南北朝期に楠木正成が楠木七城のひとつとして築いたとも、畠山氏が高屋城の支城として築いたとも云われますが、詳細は不明です。河内・大和国境に位置するだけに、戦国期にも赤沢朝経が入城したり、木沢長政により改修されたり、松永久秀が本陣としたりと活用されたようです。
二上山万葉の森駐車場から登城開始。多くの人で賑わうハイキングコースを登ること約25分で雌岳に到達。雌岳の山頂からは360度の眺望が広がり、日時計が設置されるなど広場として整備されていて明瞭な城郭遺構は見られませんが、東裾に数段の腰曲輪らしき削平地がありました。

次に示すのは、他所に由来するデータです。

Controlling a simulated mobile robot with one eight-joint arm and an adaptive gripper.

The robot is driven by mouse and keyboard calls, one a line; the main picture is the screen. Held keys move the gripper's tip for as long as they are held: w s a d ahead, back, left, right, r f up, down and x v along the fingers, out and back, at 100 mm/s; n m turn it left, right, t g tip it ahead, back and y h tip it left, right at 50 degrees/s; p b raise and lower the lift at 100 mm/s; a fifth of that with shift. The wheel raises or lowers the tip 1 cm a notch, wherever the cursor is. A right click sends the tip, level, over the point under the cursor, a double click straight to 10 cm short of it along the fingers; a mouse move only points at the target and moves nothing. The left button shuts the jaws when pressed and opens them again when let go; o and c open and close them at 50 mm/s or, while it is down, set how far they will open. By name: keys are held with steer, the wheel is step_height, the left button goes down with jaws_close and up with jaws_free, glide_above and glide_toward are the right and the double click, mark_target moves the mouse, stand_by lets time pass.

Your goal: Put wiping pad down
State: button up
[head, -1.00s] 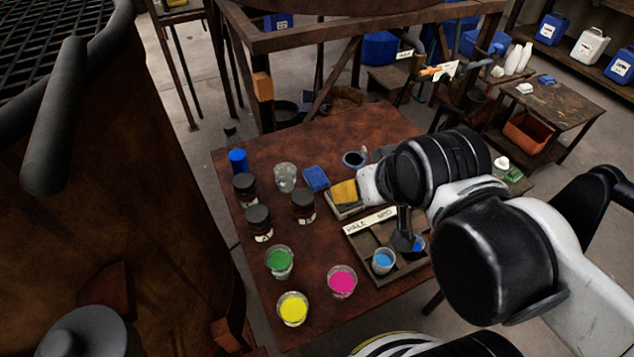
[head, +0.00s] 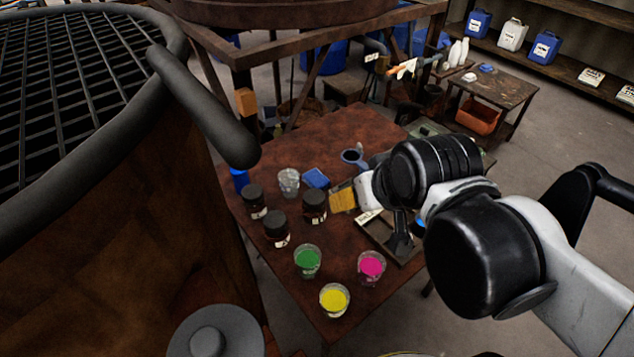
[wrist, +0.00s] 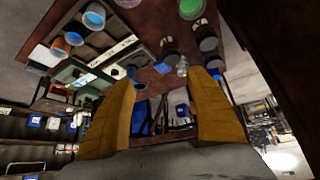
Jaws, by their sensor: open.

雌岳から馬の背と呼ばれる鞍部まで下りて、10分ほど登ると雄岳山頂部の本丸に至ります。本丸は東西に細長く、東側に葛木二上神社が鎮座しています。本丸東下の二の丸には宮内庁が管理する大津皇子の墓所がありますが、柵で囲まれ立入禁止です。二の丸から北東にのびる尾根沿いには五段の小曲輪群が連なっていました。二の丸の南下には三段の帯曲輪が東西に広がり、帯曲輪の裾には石垣も見られました。本丸と二の丸の北下にも帯曲輪が設けられています。本丸から北西にのびる尾根沿いにも六段の曲輪群が展開していて、本丸西端の尾根の付け根には堀切と土塁が遺っています。北西尾根の曲輪群は藪化しているところが多いですが、突端の曲輪は休憩所・展望所として整備されていて、大阪方向の眺望が開けていました。
比高400m超を登っても見られる城郭遺構は数えるほどながら、登城道はよく整備されている上に、道中に石窟寺院があったり高松塚古墳をはじめ多くの古墳に用いられた石切場があったり、眺望も素晴らしく、城以外の見どころも多くあって、これはこれで退屈することなく登城できました。